Starting at the line that holds "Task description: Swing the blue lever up", copy every line exactly through the end of the data, and no others.

— BEGIN —

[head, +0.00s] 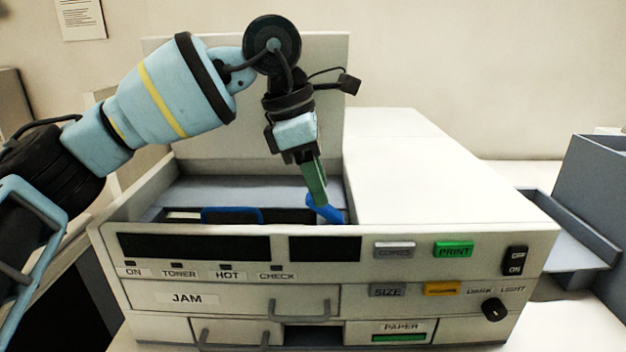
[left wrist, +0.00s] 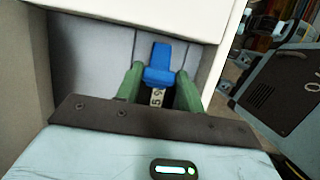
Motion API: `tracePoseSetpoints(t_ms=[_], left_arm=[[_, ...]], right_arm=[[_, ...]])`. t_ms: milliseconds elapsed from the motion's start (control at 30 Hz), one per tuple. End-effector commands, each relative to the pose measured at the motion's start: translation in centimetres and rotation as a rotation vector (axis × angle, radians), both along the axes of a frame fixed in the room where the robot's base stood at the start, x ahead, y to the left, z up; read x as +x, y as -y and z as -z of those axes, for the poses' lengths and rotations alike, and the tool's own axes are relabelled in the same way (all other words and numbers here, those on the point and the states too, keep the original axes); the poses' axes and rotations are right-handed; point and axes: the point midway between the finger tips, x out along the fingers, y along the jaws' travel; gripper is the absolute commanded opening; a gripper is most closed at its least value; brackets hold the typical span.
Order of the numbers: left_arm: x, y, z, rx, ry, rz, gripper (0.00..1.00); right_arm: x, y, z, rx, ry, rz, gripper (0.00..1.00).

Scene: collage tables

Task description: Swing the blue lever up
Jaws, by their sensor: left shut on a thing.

— END —

**Task output**
Task description: Swing the blue lever up
Jaws, by their sensor: left shut on a thing.

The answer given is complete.